EXERCISE DESCRIPTION
Your task is to repeat all of the data exactly while excluding the pictures.

GIVEN MATERIAL
============================================================

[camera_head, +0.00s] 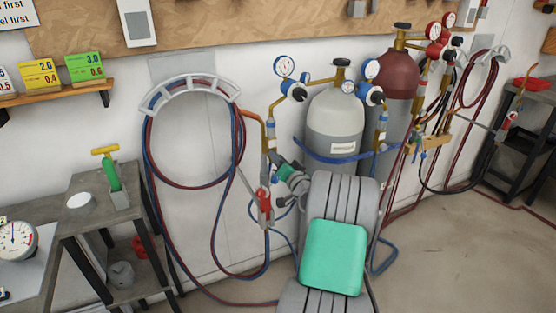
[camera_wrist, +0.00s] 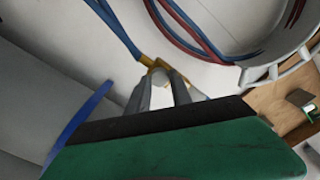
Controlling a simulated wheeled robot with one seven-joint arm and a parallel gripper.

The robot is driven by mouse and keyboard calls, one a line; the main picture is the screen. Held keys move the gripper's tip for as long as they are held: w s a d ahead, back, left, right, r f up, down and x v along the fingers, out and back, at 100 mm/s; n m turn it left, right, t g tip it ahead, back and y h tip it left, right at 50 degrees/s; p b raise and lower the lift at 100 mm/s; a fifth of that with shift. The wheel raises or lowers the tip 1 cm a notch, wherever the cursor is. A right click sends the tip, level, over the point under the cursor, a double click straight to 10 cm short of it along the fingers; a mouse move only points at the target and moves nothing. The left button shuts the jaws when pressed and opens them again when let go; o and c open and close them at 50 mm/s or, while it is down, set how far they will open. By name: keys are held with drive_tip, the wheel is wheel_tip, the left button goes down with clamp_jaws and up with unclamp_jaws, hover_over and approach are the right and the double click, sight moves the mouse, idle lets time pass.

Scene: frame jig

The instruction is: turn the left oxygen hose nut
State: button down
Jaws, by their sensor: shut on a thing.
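My gripper (camera_wrist: 160,80) shows at the bottom centre of the wrist view, its two grey fingers pointing up at a brass fitting (camera_wrist: 151,63) where a blue hose ends. The fingertips are closed around the nut end of this fitting, which they largely hide.
A grey cylinder (camera_head: 335,125) and a maroon cylinder (camera_head: 392,85) stand behind my arm. A red-handled torch (camera_head: 264,205) hangs just below my gripper. Red and blue hoses loop over a white wall hanger (camera_head: 190,87) at left. A side stand (camera_head: 88,205) is farther left.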

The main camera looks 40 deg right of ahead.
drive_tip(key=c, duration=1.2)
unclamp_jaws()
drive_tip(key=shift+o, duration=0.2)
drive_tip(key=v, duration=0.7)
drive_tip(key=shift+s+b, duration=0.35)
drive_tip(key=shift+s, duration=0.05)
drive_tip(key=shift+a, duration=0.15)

============================================================

RESULT OF THIS EXERCISE
[camera_head, +0.00s] 
[camera_wrist, +0.00s] 
Controlling a simulated wheeled robot with one seven-joint arm and a parallel gripper.

The robot is driven by mouse and keyboard calls, one a line; the main picture is the screen. Held keys move the gripper's tip for as long as they are held: w s a d ahead, back, left, right, r f up, down and x v along the fingers, out and back, at 100 mm/s; n m turn it left, right, t g tip it ahead, back and y h tip it left, right at 50 degrees/s; p b raise and lower the lift at 100 mm/s; a fifth of that with shift. The wheel raises or lowers the tip 1 cm a notch, wherever the cursor is. A right click sends the tip, level, over the point under the cursor, a double click straight to 10 cm short of it along the fingers; a mouse move only points at the target and moves nothing. The left button shuts the jaws when pressed and opens them again when let go; o and c open and close them at 50 mm/s or, while it is down, set how far they will open. By name: keys are held with drive_tip, the wheel is wheel_tip, the left button goes down with clamp_jaws and up with unclamp_jaws, hover_over and approach are the right and the double click, sight moves the mouse, idle lets time pass.

Scene: frame jig

The instruction is: turn the left oxygen hose nut
State: button down
Jaws, by their sensor: shut on a thing.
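My gripper (camera_wrist: 160,80) shows at the bottom centre of the wrist view, its two grey fingers pointing up at a brass fitting (camera_wrist: 151,63) where a blue hose ends. The fingertips are closed around the nut end of this fitting, which they largely hide.
A grey cylinder (camera_head: 335,125) and a maroon cylinder (camera_head: 392,85) stand behind my arm. A red-handled torch (camera_head: 264,205) hangs just below my gripper. Red and blue hoses loop over a white wall hanger (camera_head: 190,87) at left. A side stand (camera_head: 88,205) is farther left.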

The main camera looks 40 deg right of ahead.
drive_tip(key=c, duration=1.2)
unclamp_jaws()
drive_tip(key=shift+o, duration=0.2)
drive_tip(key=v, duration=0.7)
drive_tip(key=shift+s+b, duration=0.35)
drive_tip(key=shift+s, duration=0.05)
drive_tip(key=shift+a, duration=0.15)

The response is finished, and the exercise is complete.